Son dönemlerde aşırı artış gösteren kira fiyatları sebebiyle kiralık ev arayanlar zor zamanlar geçiriyor. Halihazırda kirada bulunan konutların kira bedelleri boş dairelerin kira fiyatlarına göre nispeten daha düşük kalmış durumda. Ancak mevcut kiracıları tehdit eden bir durum var. Eğer kira artış bedelleri yasal oranın üzerinden yapılmıyorsa, kiracı ve kiralayan sözlü olarak artış oranında anlaşmış olsalar bile kiralayanın artış bedelini talep etme ve ardından taşınmazın tahliyesini isteme hakkı bulunuyor.
Konunun hukuki boyutunu Av. Kaan Özçelik’le konuştuk.
“Kira sözleşmesi ile kiracı, sözleşmede belirlenen şartlar çerçevesinde kira bedelini ödeme yükümlülüğünü üzerine almış bulunmaktadır. Kiracı tarafından kira bedelini ödeme yükümlülüğünün ihlali halinde alacaklı/kiralayanın seçimlik hakları bulunmaktadır. Kiralayan kira alacağının genel haciz yolu ile takip hakkına sahip olmakla, tahliye talepli icra yoluna da başvurarak kiracının temerrüdünün gerçekleşmesi halinde icra hukuk mahkemesinde taşınmazın tahliyesini isteyebilmektedir. Bu yönle kira artış oranının altında kalan kira bedelleri 5 yıl geriye dönük olarak kiracıdan talep edilebilir. Eğer kiracı tarafından 30 günlük kanuni süre içerisinde ödeme yapılmazsa tahliye için gerekli şartlar oluşmuş bulunuyor.” Diyen Avukat Kaan Özçelik sözlerine devam etti. “Kiracı ile Kiralayanın kira artış dönemlerinde, yasal miktardan daha azında sözlü olarak anlaşması dahi ileriki süreçte kiralayanın birikmiş bedelleri talep etme hakkına engel olmuyor. Yasal miktarın altında bir artırım üzerinde anlaşılması halinden bunun ispat edilebilmesi açısından anlaşmanın mutlaka yazılı olması gerekir.” Diye ekledi.

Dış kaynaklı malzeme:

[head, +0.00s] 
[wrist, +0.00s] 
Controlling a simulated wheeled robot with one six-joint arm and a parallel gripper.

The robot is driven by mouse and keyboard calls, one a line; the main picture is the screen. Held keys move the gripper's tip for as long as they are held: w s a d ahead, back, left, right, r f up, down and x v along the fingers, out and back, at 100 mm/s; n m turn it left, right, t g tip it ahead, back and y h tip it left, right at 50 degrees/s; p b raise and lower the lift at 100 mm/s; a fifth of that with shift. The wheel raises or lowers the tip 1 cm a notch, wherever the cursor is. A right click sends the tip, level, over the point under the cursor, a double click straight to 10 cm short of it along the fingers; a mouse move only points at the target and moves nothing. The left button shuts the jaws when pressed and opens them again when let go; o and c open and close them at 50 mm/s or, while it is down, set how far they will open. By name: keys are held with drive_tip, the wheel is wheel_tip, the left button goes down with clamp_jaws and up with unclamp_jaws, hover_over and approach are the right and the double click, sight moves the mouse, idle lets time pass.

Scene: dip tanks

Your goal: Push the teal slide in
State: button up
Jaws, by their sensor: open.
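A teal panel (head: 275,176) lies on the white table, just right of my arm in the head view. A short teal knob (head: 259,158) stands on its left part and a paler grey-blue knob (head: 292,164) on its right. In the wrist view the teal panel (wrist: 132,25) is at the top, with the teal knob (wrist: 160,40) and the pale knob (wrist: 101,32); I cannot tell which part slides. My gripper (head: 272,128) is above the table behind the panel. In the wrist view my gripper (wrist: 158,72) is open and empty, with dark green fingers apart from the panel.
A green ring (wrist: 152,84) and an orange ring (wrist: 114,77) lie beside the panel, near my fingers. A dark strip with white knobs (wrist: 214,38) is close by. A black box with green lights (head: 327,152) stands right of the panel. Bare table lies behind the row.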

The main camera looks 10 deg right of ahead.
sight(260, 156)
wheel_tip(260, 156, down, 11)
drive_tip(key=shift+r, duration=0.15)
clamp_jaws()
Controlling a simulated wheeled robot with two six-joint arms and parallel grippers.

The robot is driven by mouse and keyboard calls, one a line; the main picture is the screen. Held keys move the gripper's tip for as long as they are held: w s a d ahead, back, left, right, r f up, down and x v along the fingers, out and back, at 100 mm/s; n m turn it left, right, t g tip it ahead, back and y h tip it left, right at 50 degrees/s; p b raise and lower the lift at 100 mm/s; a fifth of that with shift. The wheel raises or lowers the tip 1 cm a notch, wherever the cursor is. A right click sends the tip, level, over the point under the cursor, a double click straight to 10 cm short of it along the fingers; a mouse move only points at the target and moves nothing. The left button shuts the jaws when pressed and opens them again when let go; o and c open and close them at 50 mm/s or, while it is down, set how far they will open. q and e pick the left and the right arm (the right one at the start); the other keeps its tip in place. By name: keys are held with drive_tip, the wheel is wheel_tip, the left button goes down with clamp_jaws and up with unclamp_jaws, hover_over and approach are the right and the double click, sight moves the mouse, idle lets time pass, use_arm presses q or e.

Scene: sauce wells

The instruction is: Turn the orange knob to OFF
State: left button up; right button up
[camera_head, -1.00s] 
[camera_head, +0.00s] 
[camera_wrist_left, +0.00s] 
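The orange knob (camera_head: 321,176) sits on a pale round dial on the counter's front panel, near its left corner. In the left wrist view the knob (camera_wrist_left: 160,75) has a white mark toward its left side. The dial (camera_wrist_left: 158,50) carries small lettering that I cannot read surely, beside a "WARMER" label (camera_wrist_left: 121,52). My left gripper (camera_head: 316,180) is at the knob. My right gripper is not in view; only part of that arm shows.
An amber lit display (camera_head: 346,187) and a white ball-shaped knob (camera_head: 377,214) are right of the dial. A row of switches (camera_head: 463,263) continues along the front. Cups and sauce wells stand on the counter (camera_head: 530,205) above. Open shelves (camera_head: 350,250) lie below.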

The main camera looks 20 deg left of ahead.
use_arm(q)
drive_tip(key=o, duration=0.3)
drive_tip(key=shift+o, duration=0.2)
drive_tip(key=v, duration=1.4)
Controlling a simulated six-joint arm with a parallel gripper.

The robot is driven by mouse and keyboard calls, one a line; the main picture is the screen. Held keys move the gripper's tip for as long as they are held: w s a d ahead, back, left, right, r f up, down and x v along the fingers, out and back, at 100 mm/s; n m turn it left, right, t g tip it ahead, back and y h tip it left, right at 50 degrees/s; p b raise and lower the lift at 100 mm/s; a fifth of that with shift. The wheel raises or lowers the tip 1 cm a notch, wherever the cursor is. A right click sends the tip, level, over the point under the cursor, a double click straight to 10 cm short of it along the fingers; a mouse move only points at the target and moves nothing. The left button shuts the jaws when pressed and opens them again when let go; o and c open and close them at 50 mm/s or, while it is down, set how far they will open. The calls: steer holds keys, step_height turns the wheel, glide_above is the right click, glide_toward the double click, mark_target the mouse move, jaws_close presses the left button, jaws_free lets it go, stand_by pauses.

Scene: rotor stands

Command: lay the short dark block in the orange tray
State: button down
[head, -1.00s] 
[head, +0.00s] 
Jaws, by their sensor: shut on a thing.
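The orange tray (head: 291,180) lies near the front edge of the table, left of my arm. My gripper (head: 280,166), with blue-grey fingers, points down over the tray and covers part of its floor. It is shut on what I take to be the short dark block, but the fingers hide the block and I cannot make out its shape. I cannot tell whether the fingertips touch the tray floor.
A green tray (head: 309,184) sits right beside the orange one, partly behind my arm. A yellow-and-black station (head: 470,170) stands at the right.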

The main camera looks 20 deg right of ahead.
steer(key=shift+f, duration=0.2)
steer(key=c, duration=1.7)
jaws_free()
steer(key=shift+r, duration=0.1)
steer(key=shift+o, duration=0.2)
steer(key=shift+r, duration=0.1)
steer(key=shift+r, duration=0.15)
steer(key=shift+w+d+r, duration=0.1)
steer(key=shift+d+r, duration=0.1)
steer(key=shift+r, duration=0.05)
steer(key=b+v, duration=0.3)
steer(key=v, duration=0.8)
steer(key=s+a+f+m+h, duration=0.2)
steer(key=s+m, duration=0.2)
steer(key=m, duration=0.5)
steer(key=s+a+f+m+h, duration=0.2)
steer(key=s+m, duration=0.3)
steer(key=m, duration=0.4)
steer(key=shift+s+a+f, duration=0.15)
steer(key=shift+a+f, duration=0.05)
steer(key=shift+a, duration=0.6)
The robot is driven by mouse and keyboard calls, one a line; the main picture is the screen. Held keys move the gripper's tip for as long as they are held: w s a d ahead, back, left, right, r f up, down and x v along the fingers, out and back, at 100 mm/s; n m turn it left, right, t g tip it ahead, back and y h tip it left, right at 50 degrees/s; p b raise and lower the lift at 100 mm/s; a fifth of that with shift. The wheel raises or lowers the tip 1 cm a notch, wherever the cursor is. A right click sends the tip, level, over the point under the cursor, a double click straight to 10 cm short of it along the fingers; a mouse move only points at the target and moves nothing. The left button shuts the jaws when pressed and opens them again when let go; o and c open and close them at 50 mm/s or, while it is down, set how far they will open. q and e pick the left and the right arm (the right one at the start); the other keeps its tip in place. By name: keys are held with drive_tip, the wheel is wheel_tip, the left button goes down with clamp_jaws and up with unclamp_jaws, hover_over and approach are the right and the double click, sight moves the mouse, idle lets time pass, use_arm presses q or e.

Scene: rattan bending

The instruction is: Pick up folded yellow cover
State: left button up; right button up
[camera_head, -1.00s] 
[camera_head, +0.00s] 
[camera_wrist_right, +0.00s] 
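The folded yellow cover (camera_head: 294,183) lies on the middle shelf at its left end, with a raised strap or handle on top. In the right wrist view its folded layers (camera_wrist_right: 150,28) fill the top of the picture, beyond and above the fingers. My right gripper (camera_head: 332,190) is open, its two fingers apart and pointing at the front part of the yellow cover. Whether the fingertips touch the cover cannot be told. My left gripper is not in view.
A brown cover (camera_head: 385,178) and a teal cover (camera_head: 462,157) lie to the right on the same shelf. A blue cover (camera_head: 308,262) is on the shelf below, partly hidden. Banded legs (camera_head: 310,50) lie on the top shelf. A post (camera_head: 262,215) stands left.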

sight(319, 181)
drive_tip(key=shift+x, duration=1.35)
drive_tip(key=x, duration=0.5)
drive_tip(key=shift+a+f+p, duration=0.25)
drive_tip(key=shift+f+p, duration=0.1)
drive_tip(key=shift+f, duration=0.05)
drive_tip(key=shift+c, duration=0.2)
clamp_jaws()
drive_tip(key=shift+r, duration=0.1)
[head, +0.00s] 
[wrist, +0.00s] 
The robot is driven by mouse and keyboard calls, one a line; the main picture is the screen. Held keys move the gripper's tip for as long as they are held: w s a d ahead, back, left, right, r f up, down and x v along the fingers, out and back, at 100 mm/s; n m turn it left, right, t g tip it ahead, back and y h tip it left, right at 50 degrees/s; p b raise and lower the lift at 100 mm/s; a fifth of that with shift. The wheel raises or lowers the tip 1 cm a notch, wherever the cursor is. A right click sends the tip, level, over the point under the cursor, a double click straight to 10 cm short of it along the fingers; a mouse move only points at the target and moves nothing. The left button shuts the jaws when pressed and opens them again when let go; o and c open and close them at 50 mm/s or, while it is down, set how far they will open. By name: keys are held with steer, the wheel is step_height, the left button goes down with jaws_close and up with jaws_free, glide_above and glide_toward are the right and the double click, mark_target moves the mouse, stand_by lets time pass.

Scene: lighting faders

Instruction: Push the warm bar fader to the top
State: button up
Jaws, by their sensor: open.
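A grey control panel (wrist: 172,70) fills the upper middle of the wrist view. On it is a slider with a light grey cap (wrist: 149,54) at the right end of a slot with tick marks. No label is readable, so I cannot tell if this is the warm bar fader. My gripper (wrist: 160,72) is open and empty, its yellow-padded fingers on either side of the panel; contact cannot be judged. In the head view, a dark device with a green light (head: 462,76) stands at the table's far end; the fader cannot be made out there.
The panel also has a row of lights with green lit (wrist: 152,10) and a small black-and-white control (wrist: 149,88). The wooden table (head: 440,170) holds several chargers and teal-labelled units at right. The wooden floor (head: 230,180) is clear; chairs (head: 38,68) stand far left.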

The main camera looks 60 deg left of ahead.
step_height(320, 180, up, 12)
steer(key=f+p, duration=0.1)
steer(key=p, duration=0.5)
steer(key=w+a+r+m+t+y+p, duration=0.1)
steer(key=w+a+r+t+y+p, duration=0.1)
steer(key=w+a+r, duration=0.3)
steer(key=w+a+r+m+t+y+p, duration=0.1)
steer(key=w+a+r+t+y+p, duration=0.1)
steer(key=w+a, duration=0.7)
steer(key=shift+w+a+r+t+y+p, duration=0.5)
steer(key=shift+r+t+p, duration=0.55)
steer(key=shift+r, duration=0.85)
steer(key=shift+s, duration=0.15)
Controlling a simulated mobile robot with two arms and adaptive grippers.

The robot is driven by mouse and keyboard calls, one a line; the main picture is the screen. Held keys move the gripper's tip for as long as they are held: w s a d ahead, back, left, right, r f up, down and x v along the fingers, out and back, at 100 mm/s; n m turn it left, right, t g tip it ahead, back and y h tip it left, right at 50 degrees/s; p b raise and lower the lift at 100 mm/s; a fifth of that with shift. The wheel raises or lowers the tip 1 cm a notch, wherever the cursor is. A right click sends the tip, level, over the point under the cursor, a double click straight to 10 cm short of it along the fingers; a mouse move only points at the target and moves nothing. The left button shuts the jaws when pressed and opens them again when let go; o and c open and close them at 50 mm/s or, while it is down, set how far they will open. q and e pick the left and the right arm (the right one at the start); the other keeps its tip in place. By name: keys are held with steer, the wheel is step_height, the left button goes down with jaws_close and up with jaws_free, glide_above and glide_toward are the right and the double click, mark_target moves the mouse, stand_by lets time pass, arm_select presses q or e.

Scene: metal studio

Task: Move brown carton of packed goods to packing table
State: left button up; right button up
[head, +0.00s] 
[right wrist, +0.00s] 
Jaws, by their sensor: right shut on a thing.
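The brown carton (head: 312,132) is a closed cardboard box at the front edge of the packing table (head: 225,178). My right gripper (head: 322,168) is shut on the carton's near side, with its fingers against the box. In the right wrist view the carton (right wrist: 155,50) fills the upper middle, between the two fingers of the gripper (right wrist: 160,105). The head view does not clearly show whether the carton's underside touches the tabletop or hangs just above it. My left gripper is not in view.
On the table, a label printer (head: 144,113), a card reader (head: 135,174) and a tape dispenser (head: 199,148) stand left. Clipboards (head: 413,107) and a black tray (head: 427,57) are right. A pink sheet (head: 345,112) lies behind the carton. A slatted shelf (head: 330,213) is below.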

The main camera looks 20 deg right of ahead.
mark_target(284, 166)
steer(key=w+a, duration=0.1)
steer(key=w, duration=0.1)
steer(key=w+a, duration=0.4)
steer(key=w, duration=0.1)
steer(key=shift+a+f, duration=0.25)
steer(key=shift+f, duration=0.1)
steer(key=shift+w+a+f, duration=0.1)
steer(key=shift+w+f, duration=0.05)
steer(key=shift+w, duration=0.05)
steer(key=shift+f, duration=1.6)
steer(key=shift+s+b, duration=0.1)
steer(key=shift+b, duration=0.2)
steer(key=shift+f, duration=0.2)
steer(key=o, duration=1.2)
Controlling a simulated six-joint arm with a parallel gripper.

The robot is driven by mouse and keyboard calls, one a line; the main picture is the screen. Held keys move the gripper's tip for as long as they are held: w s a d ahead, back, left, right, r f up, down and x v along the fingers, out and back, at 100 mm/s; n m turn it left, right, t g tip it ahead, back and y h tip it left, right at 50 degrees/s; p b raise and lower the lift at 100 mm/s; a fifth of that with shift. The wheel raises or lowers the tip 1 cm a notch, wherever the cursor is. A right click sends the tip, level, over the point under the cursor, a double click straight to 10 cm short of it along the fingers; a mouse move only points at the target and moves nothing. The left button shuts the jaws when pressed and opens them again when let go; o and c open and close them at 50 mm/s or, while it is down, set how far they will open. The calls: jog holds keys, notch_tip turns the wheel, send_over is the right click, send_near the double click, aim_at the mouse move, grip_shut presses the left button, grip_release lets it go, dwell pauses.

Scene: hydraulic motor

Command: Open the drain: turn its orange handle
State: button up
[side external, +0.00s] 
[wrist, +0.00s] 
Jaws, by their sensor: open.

Ayrıca hukuki uygulamanın şekli bir düzenleme olduğunu belirten Av. Kaan Özçelik “Yargıtay 2015 yılında verdiği bir kararda 30 günlük bildirim süresi içerisinde asıl borcun büyük çoğunluğunun ödendiği, yalnızca 35 kuruşluk kısmının eksik ödendiği bir olayda dahi eksik ödemeden kaynaklı kısım sebebiyle tahliye kararı vermiştir. Kural olarak bildirim süresi içerisinde bütün borç eksiksiz olarak ödenmelidir.” Diyerek sözlerine son verdi.